Many analysts, including Rubin, saw Ebrahim Raisi’s rise to the presidency in the context of positioning to succeed Khamenei. But the path to succession may not be cut-and-dry. The supreme leadership could be collective if there is no consensus around Raisi’s accession. The Islamic Revolutionary Guard Corps (IRGC) could also block a smooth succession—or eviscerate its substance, if it fears that any new leader could threaten its economic interests.
Within the Iranian system, however, there are different power centres, many of which compete with each other.

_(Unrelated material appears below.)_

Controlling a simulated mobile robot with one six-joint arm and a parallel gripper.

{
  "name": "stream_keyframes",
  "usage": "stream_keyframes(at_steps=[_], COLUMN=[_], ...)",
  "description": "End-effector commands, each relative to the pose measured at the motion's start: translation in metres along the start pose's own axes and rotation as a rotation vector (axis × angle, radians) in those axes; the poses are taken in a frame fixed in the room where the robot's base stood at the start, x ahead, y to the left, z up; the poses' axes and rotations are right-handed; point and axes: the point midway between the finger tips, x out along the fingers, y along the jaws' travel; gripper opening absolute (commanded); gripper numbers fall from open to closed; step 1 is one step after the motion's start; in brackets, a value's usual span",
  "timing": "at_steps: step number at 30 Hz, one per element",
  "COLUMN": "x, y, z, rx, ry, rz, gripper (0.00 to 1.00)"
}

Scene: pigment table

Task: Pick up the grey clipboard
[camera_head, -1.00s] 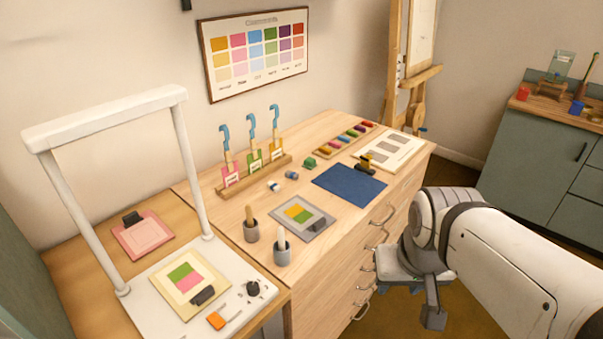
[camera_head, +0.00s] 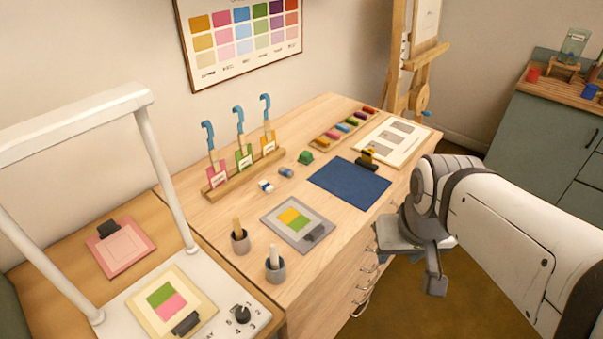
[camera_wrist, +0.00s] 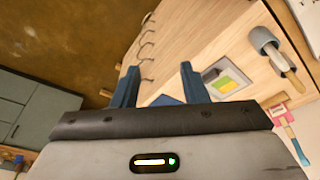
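The grey clipboard (camera_head: 291,233) lies flat on the wooden drawer cabinet's top, near its front edge.
A blue mat (camera_head: 349,185) lies right of the clipboard. Two grey cups (camera_head: 275,270) with tools stand on its left. A rack (camera_head: 246,173) with blue-hooked tools stands behind. A white frame (camera_head: 168,180) rises at left. Drawer handles (camera_head: 362,306) stick out in front.

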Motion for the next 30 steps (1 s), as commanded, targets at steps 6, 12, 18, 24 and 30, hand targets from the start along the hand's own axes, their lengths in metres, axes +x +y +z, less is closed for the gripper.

The Ministry of Information and Security (MOIS or, by its Persian acronym VeVAK), the Islamic Republic’s intelligence ministry, often competes with the IRGC in both internal security functions and sometimes external operations as well. In recent years, the balance and tension between the two was evident in the transition between President Mahmoud Ahmadinejad and President Hassan Rouhani. Ahmadinejad was the first president to emerge from IRGC circles, Rubin wrote.
Rouhani, who had always served as the regime’s “Mr. Fix-It” in times of crisis, replaced IRGC veterans not with reformers or moderates as some in American and European progressive circles imagined, but rather with MOIS veterans.
Today, the MOIS has had a taste of power and the perks of office and, like the IRGC before them, do not want to forfeit such privileges. As Khamenei’s rule enters its twilight, they look to Pakistan’s ISI as a model for their own future: They seek to operate largely in the shadows, but monopolize internal security decision-making and maintain a veto over Iran’s future political leadership, Rubin said.
“Iranians would be the first to admit that the MOIS is not as organized as Pakistan’s ISI, but the ambition is there”, he added.
The Iranian regime is entering a period of both weakness and transition, not unlike the upheaval that Pakistan experienced in 1971. The question for Iranians now is whether the MOIS will be able to fulfil its ambition in any vacuum or if Iranians will be vigilant enough to sidetrack its goals. Certainly, a more proactive, less solicitous American policy would aim to undercut and undermine not only prominent IRGC generals, but MOIS ambitions as well.
“The ISI has condemned Pakistan to a morass. At a time when Iranians may hope to emerge from theirs, it would be tragic if a failed, selfish model undercuts their ability to do so,” Rubin said.